As my chart shows, I/O and transitions are key because you want to ensure consistency.

I always define the purpose of my workflow by framing my problem and solution space very early. Solution reduction is where the granular sequential process happens. It is easy to define and reduce a well posed problem so framing is the foundation of a good algorithm. Validation and assurance are mid-process QC protocols that are less elaborate than the results QC, they performs lesser roles like ensuring unit consistency.

What are the steps you take when determining where to drill in a mature field that may have economic locations between existing depleted wells?

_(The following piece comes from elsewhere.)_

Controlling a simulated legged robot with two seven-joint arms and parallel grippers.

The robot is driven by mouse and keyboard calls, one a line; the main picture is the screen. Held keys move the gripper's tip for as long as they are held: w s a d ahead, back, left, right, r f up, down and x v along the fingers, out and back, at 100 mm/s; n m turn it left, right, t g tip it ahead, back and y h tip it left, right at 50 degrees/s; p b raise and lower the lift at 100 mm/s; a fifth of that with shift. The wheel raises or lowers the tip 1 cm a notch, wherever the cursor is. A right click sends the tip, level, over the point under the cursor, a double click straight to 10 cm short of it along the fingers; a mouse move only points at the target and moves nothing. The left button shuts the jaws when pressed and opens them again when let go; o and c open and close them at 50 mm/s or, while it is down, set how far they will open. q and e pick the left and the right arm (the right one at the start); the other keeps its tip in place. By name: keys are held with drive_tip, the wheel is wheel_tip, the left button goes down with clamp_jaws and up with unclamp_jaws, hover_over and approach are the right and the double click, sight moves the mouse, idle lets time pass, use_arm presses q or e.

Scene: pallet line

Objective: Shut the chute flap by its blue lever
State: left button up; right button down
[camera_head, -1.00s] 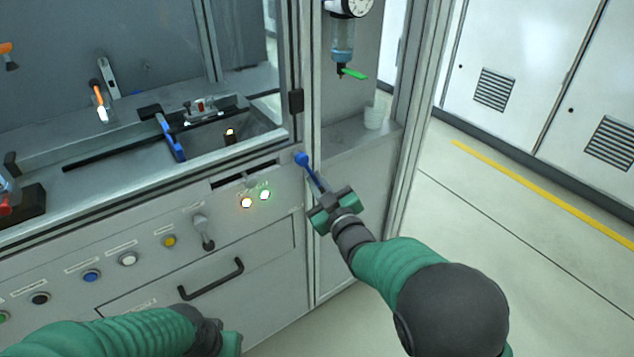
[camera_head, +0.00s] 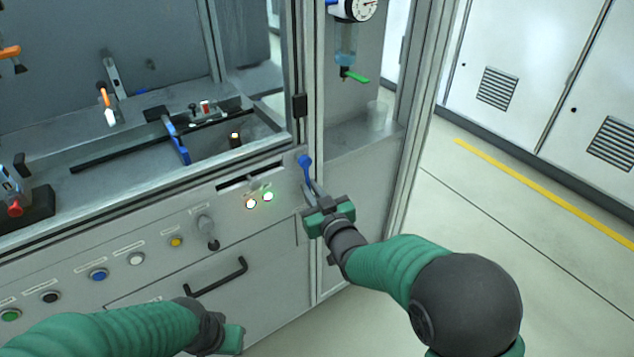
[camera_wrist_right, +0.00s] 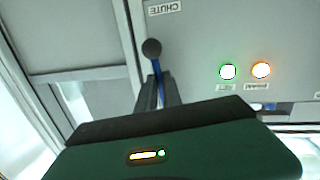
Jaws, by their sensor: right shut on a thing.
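The blue lever (camera_head: 306,170) stands at the right edge of the machine's front panel, its round knob at the top. In the right wrist view the lever (camera_wrist_right: 160,70) shows as a dark knob with a blue shaft. My right gripper (camera_head: 312,190) is shut on the lever's shaft, below the knob; its fingers (camera_wrist_right: 159,95) lie on both sides of the shaft in the right wrist view. A "CHUTE" label (camera_wrist_right: 164,8) is near the knob there. I cannot make out the flap clearly. My left gripper (camera_head: 232,340) is low in the head view, fingers not visible.
A panel slot (camera_head: 248,177) and two lit lamps (camera_head: 259,200) are left of the lever. A grey switch (camera_head: 207,232) and drawer handle (camera_head: 217,277) are lower left. A frame post (camera_head: 312,110) rises above the lever. Open floor (camera_head: 500,220) lies to the right.

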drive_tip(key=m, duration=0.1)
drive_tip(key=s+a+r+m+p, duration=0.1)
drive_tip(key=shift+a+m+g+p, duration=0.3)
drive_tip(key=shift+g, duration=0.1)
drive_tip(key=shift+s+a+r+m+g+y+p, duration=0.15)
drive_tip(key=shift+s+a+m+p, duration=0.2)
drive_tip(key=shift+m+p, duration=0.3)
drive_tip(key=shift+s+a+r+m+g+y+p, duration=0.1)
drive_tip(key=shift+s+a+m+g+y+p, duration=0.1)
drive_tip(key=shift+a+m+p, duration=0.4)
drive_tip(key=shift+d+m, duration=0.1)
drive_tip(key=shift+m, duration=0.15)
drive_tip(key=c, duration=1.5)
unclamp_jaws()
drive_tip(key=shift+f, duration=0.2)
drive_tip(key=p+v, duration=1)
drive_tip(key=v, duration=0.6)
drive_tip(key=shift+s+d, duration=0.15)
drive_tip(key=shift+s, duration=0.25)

Broadly speaking there are 3 main steps namely

  1. A Gap Analysis to identify the volume and location of the mobile oil that remains within compartments of the mature field.
  2. An Intervention Analysis to establish the costs and risks associated with developing the remaining oil.
  3. A Project execution review where the entire project including non-technical aspects such as commercial and ability-to-execute factors are evaluated and de-risked.

These steps apply to conventional as well as unconventional projects however the nature of the accumulation in conventional reservoirs is different than those in ultra –low perm unconventionals so my workflow for mature convention fields is different than what I use in mature Unconventional fields.

Can you recommend a few books or articles?

From a technical perspective, the "Oil field production geology" and "Development geology Reference manual" are good books that will introduce the reader to technical concepts while collaboration papers at AAPG or URTEC showcase real world examples.

At its heart, geology is the science of finding anomalies and recent strides in collecting and storing big data challenge us to do a better job of analyzing so we can accurately predict the location of more anomalies. I recommend Nate Silver' "The Signal and the Noise: why so many prediction fail but some don't".